Why you may want a buyer's agent to represent you when buying a house

if we had ham, we could have ham and eggs, if we had eggs

if we had ham, we could have ham and eggs, if we had eggs

Listing agents, by law, owe 100% of their allegiance and loyalty to their principal: the seller. They have to put things in the best light that will favor the seller, and while most of them won’t lie to you, they can’t point out any negatives about the property. Buyers’ reps can.

For instance, take this description for 444 Taconic Road, recently listed at $995,000 There’s one, important detail missing: its (precise) location.

Opportunity to acquire a four bedroom three bath colonial home with full basement located on 2.6 acres of lovely open land in an estate area of Greenwich. Taconic Road divides Greenwich from Stamford and the entire street is the location of a number of iconic estates in both communities. Homes on single building lots on the Stamford side range in price from over One Million Dollars to an excess of Three Million. On the Greenwich side, including homes directly across the street from the Subject property have sold for upwards of Ten Million Dollars. This particular property affords one the opportunity to renovate, add on or build new.

That’s all very nice, and I’m sure the property offers a fine bit of fescue, but “in an estate area of Greenwich” is, perhaps, even more fanciful than those listings that describe a property as being “on the Belle Haven Penninsula” when they’re outside the Belle Haven Association’s boundaries, because this particular lot is not “in” any part of Greenwich, estate area or not. It’s in Stamford, and the price of a house on the other side of the street is as irrelevant as the price of a Park Avenue penthouse.

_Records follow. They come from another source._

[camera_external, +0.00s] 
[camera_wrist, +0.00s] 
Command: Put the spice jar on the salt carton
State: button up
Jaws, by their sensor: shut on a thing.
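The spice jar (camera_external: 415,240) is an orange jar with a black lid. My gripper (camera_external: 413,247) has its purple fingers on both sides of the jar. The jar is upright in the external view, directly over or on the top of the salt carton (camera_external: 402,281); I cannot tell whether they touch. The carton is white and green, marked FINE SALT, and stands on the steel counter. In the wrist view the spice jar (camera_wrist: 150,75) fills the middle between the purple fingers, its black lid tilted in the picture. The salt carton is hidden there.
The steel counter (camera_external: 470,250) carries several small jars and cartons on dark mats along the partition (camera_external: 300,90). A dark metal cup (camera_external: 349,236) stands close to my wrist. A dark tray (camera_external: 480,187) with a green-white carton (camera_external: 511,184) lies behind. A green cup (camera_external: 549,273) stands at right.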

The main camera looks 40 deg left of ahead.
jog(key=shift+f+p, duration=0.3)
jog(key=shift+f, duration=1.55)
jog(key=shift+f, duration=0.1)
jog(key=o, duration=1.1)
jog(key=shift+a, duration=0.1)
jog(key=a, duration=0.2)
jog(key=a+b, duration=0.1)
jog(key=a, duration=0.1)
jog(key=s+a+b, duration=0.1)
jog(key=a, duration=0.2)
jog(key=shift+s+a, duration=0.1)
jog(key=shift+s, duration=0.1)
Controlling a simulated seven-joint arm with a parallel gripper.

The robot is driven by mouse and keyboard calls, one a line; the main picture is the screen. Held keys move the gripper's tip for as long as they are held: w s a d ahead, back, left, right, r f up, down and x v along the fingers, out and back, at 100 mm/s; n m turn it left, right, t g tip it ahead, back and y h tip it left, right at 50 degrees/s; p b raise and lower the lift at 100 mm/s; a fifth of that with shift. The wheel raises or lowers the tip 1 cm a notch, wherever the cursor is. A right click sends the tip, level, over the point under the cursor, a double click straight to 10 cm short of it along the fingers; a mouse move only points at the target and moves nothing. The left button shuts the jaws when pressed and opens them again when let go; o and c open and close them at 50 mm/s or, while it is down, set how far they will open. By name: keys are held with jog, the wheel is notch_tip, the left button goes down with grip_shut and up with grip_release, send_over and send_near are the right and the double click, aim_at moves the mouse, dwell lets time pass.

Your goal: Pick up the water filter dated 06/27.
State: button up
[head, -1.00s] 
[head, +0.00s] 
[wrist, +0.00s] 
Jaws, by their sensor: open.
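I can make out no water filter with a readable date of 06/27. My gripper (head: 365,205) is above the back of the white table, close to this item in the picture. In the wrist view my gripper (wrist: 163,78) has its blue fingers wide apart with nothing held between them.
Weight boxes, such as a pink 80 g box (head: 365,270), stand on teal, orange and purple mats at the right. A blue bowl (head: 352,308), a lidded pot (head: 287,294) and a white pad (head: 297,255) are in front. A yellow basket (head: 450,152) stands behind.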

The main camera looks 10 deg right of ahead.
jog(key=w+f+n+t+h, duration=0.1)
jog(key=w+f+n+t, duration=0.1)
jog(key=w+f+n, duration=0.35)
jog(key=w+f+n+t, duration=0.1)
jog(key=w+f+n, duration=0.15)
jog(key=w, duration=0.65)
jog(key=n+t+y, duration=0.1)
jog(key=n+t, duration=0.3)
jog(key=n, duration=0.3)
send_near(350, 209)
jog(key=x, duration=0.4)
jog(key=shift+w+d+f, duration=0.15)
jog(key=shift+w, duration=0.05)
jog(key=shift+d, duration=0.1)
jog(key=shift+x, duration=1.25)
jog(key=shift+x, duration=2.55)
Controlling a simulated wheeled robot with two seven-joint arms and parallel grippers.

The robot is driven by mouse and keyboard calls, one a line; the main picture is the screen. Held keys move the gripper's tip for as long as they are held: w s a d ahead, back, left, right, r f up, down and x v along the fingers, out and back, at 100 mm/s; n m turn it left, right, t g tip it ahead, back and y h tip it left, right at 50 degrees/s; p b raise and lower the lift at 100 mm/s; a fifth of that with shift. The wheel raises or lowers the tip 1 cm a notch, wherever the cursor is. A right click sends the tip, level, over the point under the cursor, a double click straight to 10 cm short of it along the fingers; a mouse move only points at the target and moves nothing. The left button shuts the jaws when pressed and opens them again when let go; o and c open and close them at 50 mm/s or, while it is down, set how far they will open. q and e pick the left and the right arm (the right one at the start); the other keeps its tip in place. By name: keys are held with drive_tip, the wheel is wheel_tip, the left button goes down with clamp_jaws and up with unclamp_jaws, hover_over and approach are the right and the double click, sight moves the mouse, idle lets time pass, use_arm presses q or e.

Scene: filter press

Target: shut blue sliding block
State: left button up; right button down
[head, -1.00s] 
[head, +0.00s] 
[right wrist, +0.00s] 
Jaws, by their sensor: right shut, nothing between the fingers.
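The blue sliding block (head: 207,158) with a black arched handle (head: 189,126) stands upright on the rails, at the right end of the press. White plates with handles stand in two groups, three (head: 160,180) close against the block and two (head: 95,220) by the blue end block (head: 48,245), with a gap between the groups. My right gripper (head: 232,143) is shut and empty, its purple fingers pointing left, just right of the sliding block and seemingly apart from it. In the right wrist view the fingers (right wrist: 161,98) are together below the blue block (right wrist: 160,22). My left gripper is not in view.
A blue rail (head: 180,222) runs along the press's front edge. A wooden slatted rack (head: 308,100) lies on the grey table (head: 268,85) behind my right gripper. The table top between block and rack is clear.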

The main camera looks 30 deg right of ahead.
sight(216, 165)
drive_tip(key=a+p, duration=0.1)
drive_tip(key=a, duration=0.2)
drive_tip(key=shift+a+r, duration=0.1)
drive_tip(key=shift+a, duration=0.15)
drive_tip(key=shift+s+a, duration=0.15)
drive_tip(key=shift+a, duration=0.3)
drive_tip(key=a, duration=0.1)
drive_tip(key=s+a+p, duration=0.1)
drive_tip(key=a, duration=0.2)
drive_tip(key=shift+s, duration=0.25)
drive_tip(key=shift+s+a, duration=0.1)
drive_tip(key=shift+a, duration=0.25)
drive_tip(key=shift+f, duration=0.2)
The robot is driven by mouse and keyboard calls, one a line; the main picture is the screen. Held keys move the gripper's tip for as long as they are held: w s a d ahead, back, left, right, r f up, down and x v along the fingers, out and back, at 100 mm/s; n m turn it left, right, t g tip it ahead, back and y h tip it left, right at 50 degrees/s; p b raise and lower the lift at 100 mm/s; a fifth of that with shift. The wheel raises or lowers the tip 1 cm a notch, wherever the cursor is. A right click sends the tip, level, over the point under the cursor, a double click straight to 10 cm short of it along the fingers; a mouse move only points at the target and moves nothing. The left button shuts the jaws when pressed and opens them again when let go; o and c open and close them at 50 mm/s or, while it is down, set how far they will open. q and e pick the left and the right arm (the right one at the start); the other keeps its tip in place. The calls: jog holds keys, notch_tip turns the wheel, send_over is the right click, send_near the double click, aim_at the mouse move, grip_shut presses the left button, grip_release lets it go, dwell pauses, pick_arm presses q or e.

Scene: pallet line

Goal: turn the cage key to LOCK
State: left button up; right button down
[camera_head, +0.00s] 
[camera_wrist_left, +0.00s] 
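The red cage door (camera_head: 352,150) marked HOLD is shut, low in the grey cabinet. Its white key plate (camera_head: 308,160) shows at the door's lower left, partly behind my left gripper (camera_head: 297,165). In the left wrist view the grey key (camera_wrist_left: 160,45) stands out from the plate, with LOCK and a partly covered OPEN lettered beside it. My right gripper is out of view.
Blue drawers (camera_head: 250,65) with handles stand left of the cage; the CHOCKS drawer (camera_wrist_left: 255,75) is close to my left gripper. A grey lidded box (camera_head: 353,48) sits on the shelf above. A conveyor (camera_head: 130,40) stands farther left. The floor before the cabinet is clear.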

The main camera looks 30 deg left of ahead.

Many, many years ago, when mail was still delivered on horseback, the Stamford and Greenwich post offices cut a deal in which the Greenwich office would deliver the mail way up in our NE, Stamford’s NW corner, and spare the Stamford horses a trek. That yielded a Greenwich “address” for a few properties on Taconic, but did not bring them into the town. It’s Stamford, not Greenwich schools up here, for instance, and Stamford, not Greenwich taxes. Beach passes are technically not granted to homeowners here, but, at least in the past, if you showed up at Town Hall with a Greenwich address, no one checked your exact location on a map. So there’s that.

Obviously, a buyer will have figured out what city he was buying land in before he parts with hard cash at the closing, but knowing from the start that a particular parcel is in low-rent Stamford and not in “a Greenwich estate area” might save some time during a house search.